A Tepid-Aware container scheduler for serverless computing environments targeting throughput and energy efficiency
摘要
Serverless computing has emerged as a dominant paradigm for deploying scalable, event-driven applications, offering abstraction from infrastructure management. However, despite their advantages, serverless platforms continue to face persistent challenges, including high cold start latency and inefficient resource utilization, particularly under bursty or unpredictable workloads. Traditional mitigation techniques, such as static pre-warming or function-specific prediction models, often lead to excessive resource consumption or suboptimal scheduling decisions. This paper proposes a novel tepid-aware scheduling framework that introduces an intermediate provisioning state—tepid containers—positioned between conventional cold and warm states. These containers are lightweight, runtime-ready environments that can be rapidly customized with dependencies based on predicted function invocation probabilities.

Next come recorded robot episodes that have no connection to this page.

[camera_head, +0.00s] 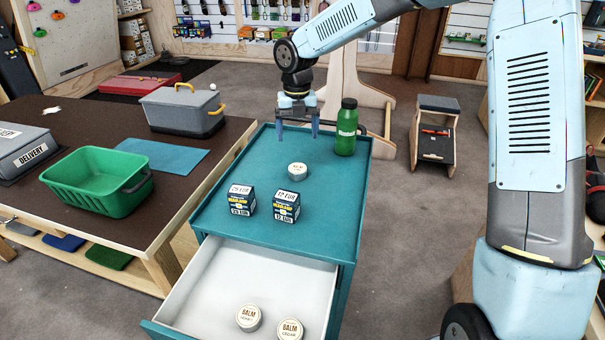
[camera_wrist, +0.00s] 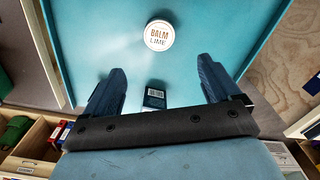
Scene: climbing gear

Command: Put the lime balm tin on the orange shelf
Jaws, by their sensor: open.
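The lime balm tin (camera_wrist: 158,35), small, round and white-topped with "BALM LIME" on its lid, stands upright on the teal cabinet top. In the head view the tin (camera_head: 297,171) sits in front of my gripper (camera_head: 298,134). My gripper is open and empty above the cabinet, pointing down. In the wrist view the tin lies beyond the fingertips of my gripper (camera_wrist: 160,68), apart from both fingers. I cannot make out an orange shelf in either view.
Two headlamp boxes (camera_head: 242,200) (camera_head: 287,206) stand near the tin, and a green bottle (camera_head: 346,128) stands to its right. The open drawer (camera_head: 205,295) below holds two other balm tins (camera_head: 249,318) (camera_head: 289,330). A table with a green basket (camera_head: 100,182) is at left.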

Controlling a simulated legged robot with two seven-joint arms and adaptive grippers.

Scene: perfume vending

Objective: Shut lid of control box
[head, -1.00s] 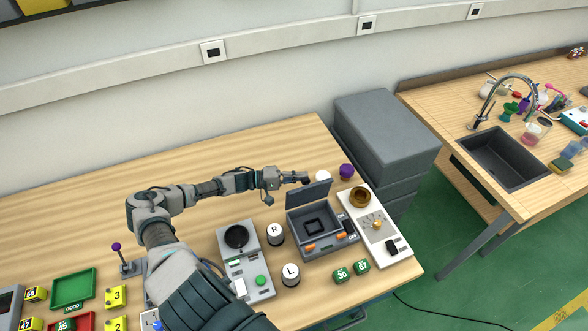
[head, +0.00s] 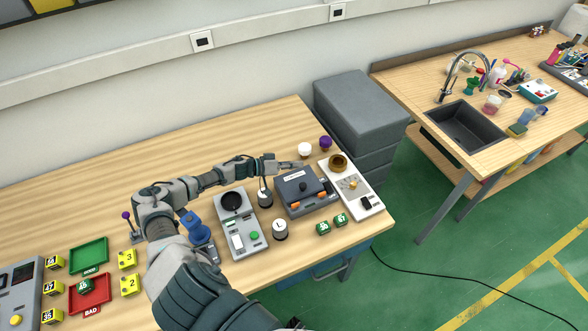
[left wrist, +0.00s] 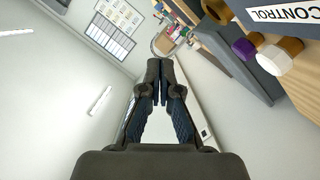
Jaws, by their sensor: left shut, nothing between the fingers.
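The grey control box (head: 307,207) stands on the wooden table, with orange latches on its front. Its lid (head: 290,186) lies down over the box and covers the inside; whether it is fully flush I cannot tell. A dark round knob shows on the lid. My left gripper (head: 297,164) is shut and empty, just behind the lid's back edge; I cannot tell whether it touches the box. The left wrist view shows the closed fingers (left wrist: 160,75) and a white label reading CONTROL (left wrist: 287,14) at top right. My right gripper is not in view.
A white panel (head: 369,205) with a brown ring (head: 338,162) stands right of the box. White (head: 305,150) and purple (head: 326,143) caps are behind it. The R bottle (head: 265,197) and L bottle (head: 280,231) stand left. Green cubes (head: 323,228) lie in front.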

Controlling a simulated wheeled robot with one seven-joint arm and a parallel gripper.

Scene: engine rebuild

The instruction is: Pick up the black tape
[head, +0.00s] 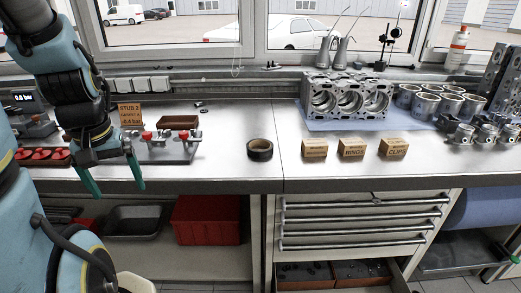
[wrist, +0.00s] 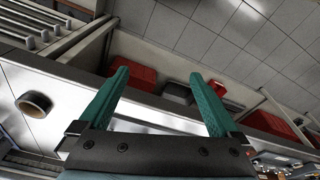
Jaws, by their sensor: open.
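The black tape (head: 260,150) is a roll lying flat on the metal bench top, near its front edge and left of the small boxes. In the wrist view the tape roll (wrist: 34,103) shows at the left, with its brown core visible. My gripper (head: 117,190) has green fingers. It hangs at the left in the head view, in front of the bench edge and well to the left of the tape. In the wrist view the gripper (wrist: 158,80) has its fingers wide apart with nothing between them.
Three small boxes (head: 352,147) stand right of the tape, with an engine block (head: 346,97) behind. A rack with red-topped parts (head: 165,150) lies between my gripper and the tape. An open drawer (head: 335,275) is below the bench. The bench around the tape is clear.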

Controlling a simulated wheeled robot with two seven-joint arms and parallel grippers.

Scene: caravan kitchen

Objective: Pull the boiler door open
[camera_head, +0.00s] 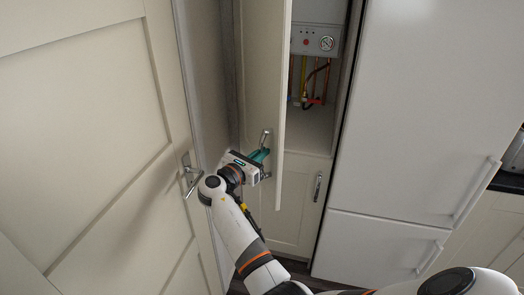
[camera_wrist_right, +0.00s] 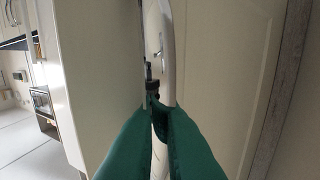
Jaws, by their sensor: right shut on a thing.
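The boiler door (camera_head: 264,70) is a cream cabinet door that stands partly open, with its edge toward me in the head view. Behind it the boiler (camera_head: 316,38) shows its gauge and pipes. My right gripper (camera_head: 264,155) has green fingers and is at the door's metal handle (camera_head: 266,138). The fingers hide part of the handle. My left gripper is not in view.
A cream door (camera_head: 90,130) with a lever handle (camera_head: 190,178) stands close on the left. A lower cupboard (camera_head: 300,205) with its own handle is below the boiler space. A white fridge (camera_head: 420,110) stands on the right.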

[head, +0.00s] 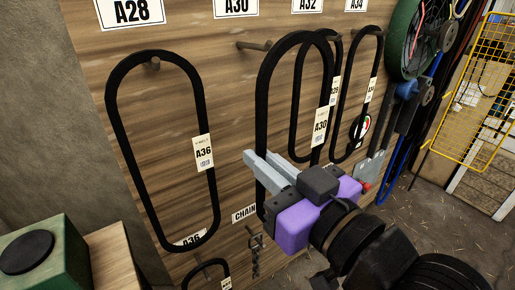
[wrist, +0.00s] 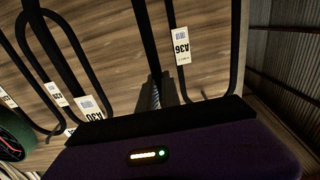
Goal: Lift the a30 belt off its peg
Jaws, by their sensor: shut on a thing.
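The A30 belt, a black loop (head: 265,85) with a white A30 tag (head: 320,127), hangs upright in front of the board. My gripper (head: 256,170) is shut on its left strand, low down. In the wrist view the held strand (wrist: 147,35) runs into my gripper (wrist: 155,92), and the A30 tag (wrist: 90,106) shows upside down at the left. The A30 peg (head: 252,45) is mostly bare, left of the top of the loop. Its tip meets the belt's outer left edge in the head view; I cannot tell whether they touch. My gripper hides the belt's bottom.
The A36 belt (head: 112,105) hangs on a peg at the left. Two more belts (head: 345,80) hang close behind and right of the A30 belt. A green fan-like round thing (head: 402,40) and tools are farther right. A green box (head: 45,245) stands at lower left.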

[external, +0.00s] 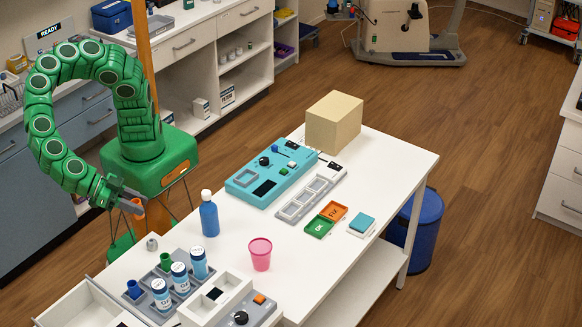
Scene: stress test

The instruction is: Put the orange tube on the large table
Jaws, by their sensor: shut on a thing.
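The orange tube (138,209) is small and sits upright between the fingers of my gripper (133,202). My gripper is shut on it, at the left long edge of the large white table (330,235). The tube shows close to the table's left edge; I cannot tell whether its lower end touches the table. Part of the tube is hidden by the fingers.
A grey knob-like piece (152,243) lies near the tube. A blue bottle (209,216), a pink cup (260,253) and a grey rack (172,288) with several vials stand close by. Bare tabletop lies around the bottle and cup.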

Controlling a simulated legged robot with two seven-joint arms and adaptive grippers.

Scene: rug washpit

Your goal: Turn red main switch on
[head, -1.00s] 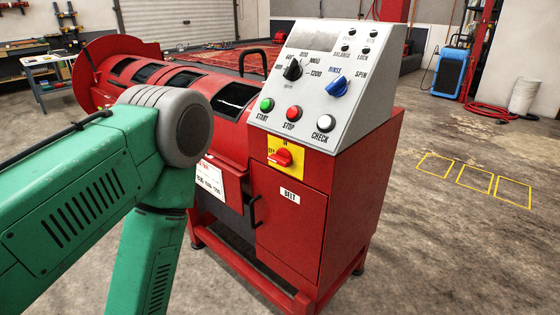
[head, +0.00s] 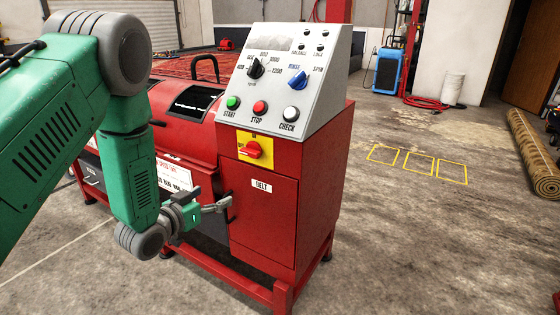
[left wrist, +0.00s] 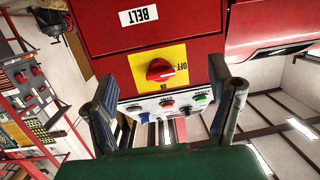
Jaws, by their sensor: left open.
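The red main switch (head: 252,149) is a rotary knob on a yellow plate (head: 262,138), on the red machine's front below the sloped panel. In the left wrist view the picture is upside down; the red knob (left wrist: 160,70) lies roughly level, toward the OFF word (left wrist: 179,68). My left gripper (head: 222,204) is open and empty, below and left of the switch in the head view, in front of the machine. In the wrist view its two fingers (left wrist: 169,88) stand apart, either side of the yellow plate's lower part. No contact shows. My right gripper is out of view.
The grey sloped panel (head: 290,80) above carries green START, red STOP and white CHECK buttons, plus black and blue knobs. The BELT door (head: 262,205) is below the switch. A rolled rug (head: 535,150) lies far right; open floor is right of the machine.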

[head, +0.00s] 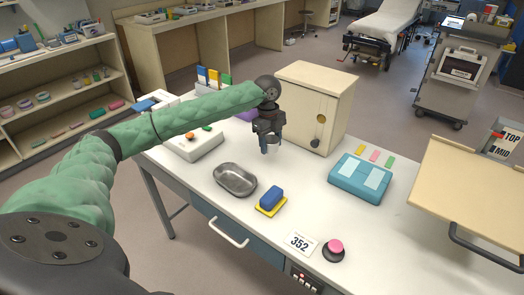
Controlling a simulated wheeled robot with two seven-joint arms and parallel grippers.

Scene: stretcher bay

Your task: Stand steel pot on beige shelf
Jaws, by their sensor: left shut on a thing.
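My left gripper (271,147) is above the middle of the white table, in front of the beige box cabinet. It is shut on a small silver-grey pot (271,149), which looks like the steel pot; the fingers hide part of it. I cannot tell whether the pot touches the table. A beige shelf board (470,190) with a dark handle or rail at its front edge is at the right, and its visible top is bare. My right gripper is not in view.
On the table (300,205) are a steel tray (235,179), a blue block on a yellow pad (270,200), a teal case (360,178), a pink button (335,248) and a beige cabinet (318,105). Free tabletop lies between the tray and the case.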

We model the scheduling task as a bi-objective optimization problem, jointly minimizing response latency and power consumption under dynamic resource constraints. A heuristic algorithm is developed to assign each function request to one of the three provisioning modes—cold, tepid, or warm—based on system availability and prediction confidence. The proposed method is implemented on Fission.io, and its performance is evaluated across ten diverse scenarios, including synthetic workloads and real-world deployment cases. Experimental results show that tepid-aware scheduling reduces cold start latency by up to 57%, lowers power usage by 31%, and increases throughput by 22% compared to traditional threshold-based scheduling and machine learning (ML)-based baselines. The approach is lightweight, scalable, language-agnostic, and well-suited to multi-tenant and edge computing environments.